▶ [Directions]: The listing must be reproduced in full, exactly as it stands.

## Start Input data

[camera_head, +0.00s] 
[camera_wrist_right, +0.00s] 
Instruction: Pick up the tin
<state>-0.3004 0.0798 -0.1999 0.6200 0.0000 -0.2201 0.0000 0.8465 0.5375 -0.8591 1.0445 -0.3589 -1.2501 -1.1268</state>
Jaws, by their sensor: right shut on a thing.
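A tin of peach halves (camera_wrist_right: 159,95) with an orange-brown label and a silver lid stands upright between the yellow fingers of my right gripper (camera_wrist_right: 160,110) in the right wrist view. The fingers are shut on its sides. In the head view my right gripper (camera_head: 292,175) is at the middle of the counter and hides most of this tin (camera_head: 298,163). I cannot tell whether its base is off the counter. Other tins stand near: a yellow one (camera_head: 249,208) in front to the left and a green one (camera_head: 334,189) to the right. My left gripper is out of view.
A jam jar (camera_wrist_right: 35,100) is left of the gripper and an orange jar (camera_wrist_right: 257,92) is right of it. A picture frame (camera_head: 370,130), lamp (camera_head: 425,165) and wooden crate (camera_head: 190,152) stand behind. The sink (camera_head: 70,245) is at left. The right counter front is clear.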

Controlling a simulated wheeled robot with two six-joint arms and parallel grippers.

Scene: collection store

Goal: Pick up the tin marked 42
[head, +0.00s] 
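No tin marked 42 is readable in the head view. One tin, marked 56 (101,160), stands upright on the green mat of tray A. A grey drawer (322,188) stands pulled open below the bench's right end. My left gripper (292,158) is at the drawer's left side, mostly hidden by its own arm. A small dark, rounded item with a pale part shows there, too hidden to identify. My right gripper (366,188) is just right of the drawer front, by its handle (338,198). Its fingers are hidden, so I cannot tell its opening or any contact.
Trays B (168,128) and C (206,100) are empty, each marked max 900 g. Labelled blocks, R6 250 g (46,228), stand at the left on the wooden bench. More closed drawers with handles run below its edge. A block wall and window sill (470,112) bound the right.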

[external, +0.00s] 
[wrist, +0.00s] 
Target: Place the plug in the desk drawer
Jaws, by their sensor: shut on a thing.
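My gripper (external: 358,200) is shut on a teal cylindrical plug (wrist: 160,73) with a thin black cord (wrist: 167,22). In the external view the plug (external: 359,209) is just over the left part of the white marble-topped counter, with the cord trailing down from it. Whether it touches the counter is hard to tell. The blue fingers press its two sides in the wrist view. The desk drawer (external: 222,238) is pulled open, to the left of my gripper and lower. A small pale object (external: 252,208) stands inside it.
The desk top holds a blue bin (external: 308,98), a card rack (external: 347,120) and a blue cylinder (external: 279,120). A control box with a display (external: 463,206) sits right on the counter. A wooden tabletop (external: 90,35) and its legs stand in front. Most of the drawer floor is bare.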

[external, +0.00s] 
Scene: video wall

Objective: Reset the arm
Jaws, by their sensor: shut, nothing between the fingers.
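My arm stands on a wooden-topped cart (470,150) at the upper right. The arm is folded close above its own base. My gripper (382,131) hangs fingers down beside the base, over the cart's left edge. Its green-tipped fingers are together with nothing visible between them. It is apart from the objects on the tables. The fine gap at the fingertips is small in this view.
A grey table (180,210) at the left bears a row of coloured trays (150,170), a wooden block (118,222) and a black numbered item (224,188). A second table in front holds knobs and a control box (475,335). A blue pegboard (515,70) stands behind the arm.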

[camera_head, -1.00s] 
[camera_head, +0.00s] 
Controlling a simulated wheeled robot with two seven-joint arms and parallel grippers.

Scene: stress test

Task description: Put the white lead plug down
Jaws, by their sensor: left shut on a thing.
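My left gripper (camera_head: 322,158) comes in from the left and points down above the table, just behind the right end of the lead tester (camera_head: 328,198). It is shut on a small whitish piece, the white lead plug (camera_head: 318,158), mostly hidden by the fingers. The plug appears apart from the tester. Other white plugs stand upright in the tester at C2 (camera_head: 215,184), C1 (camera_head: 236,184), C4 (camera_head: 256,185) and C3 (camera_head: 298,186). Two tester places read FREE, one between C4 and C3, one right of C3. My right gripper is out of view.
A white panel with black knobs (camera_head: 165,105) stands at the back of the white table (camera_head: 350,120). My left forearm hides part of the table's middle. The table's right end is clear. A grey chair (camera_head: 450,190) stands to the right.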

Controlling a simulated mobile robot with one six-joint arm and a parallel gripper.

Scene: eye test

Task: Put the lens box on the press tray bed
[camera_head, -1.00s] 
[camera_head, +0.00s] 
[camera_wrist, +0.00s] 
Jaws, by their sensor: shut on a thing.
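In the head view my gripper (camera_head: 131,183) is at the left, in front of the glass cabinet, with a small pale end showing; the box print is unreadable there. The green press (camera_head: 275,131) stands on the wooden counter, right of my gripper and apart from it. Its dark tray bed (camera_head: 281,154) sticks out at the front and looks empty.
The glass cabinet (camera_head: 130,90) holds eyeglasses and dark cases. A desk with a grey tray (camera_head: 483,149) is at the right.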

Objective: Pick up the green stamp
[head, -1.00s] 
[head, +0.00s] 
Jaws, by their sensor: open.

## End Input data

▶ [Complete output]:
[camera_head, +0.00s] 
[camera_wrist_right, +0.00s] 
Instruction: Pick up the tin
<state>-0.3004 0.0798 -0.1999 0.6200 0.0000 -0.2201 0.0000 0.8465 0.5375 -0.8591 1.0445 -0.3589 -1.2501 -1.1268</state>
Jaws, by their sensor: right shut on a thing.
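A tin of peach halves (camera_wrist_right: 159,95) with an orange-brown label and a silver lid stands upright between the yellow fingers of my right gripper (camera_wrist_right: 160,110) in the right wrist view. The fingers are shut on its sides. In the head view my right gripper (camera_head: 292,175) is at the middle of the counter and hides most of this tin (camera_head: 298,163). I cannot tell whether its base is off the counter. Other tins stand near: a yellow one (camera_head: 249,208) in front to the left and a green one (camera_head: 334,189) to the right. My left gripper is out of view.
A jam jar (camera_wrist_right: 35,100) is left of the gripper and an orange jar (camera_wrist_right: 257,92) is right of it. A picture frame (camera_head: 370,130), lamp (camera_head: 425,165) and wooden crate (camera_head: 190,152) stand behind. The sink (camera_head: 70,245) is at left. The right counter front is clear.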

Controlling a simulated wheeled robot with two six-joint arms and parallel grippers.

Scene: collection store

Goal: Pick up the tin marked 42
[head, +0.00s] 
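No tin marked 42 is readable in the head view. One tin, marked 56 (101,160), stands upright on the green mat of tray A. A grey drawer (322,188) stands pulled open below the bench's right end. My left gripper (292,158) is at the drawer's left side, mostly hidden by its own arm. A small dark, rounded item with a pale part shows there, too hidden to identify. My right gripper (366,188) is just right of the drawer front, by its handle (338,198). Its fingers are hidden, so I cannot tell its opening or any contact.
Trays B (168,128) and C (206,100) are empty, each marked max 900 g. Labelled blocks, R6 250 g (46,228), stand at the left on the wooden bench. More closed drawers with handles run below its edge. A block wall and window sill (470,112) bound the right.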

[external, +0.00s] 
[wrist, +0.00s] 
Target: Place the plug in the desk drawer
Jaws, by their sensor: shut on a thing.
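My gripper (external: 358,200) is shut on a teal cylindrical plug (wrist: 160,73) with a thin black cord (wrist: 167,22). In the external view the plug (external: 359,209) is just over the left part of the white marble-topped counter, with the cord trailing down from it. Whether it touches the counter is hard to tell. The blue fingers press its two sides in the wrist view. The desk drawer (external: 222,238) is pulled open, to the left of my gripper and lower. A small pale object (external: 252,208) stands inside it.
The desk top holds a blue bin (external: 308,98), a card rack (external: 347,120) and a blue cylinder (external: 279,120). A control box with a display (external: 463,206) sits right on the counter. A wooden tabletop (external: 90,35) and its legs stand in front. Most of the drawer floor is bare.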

[external, +0.00s] 
Scene: video wall

Objective: Reset the arm
Jaws, by their sensor: shut, nothing between the fingers.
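My arm stands on a wooden-topped cart (470,150) at the upper right. The arm is folded close above its own base. My gripper (382,131) hangs fingers down beside the base, over the cart's left edge. Its green-tipped fingers are together with nothing visible between them. It is apart from the objects on the tables. The fine gap at the fingertips is small in this view.
A grey table (180,210) at the left bears a row of coloured trays (150,170), a wooden block (118,222) and a black numbered item (224,188). A second table in front holds knobs and a control box (475,335). A blue pegboard (515,70) stands behind the arm.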

[camera_head, -1.00s] 
[camera_head, +0.00s] 
Controlling a simulated wheeled robot with two seven-joint arms and parallel grippers.

Scene: stress test

Task description: Put the white lead plug down
Jaws, by their sensor: left shut on a thing.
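My left gripper (camera_head: 322,158) comes in from the left and points down above the table, just behind the right end of the lead tester (camera_head: 328,198). It is shut on a small whitish piece, the white lead plug (camera_head: 318,158), mostly hidden by the fingers. The plug appears apart from the tester. Other white plugs stand upright in the tester at C2 (camera_head: 215,184), C1 (camera_head: 236,184), C4 (camera_head: 256,185) and C3 (camera_head: 298,186). Two tester places read FREE, one between C4 and C3, one right of C3. My right gripper is out of view.
A white panel with black knobs (camera_head: 165,105) stands at the back of the white table (camera_head: 350,120). My left forearm hides part of the table's middle. The table's right end is clear. A grey chair (camera_head: 450,190) stands to the right.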

Controlling a simulated mobile robot with one six-joint arm and a parallel gripper.

Scene: eye test

Task: Put the lens box on the press tray bed
[camera_head, -1.00s] 
[camera_head, +0.00s] 
[camera_wrist, +0.00s] 
Jaws, by their sensor: shut on a thing.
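In the head view my gripper (camera_head: 131,183) is at the left, in front of the glass cabinet, with a small pale end showing; the box print is unreadable there. The green press (camera_head: 275,131) stands on the wooden counter, right of my gripper and apart from it. Its dark tray bed (camera_head: 281,154) sticks out at the front and looks empty.
The glass cabinet (camera_head: 130,90) holds eyeglasses and dark cases. A desk with a grey tray (camera_head: 483,149) is at the right.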

Objective: Pick up the green stamp
[head, -1.00s] 
[head, +0.00s] 
Jaws, by their sensor: open.

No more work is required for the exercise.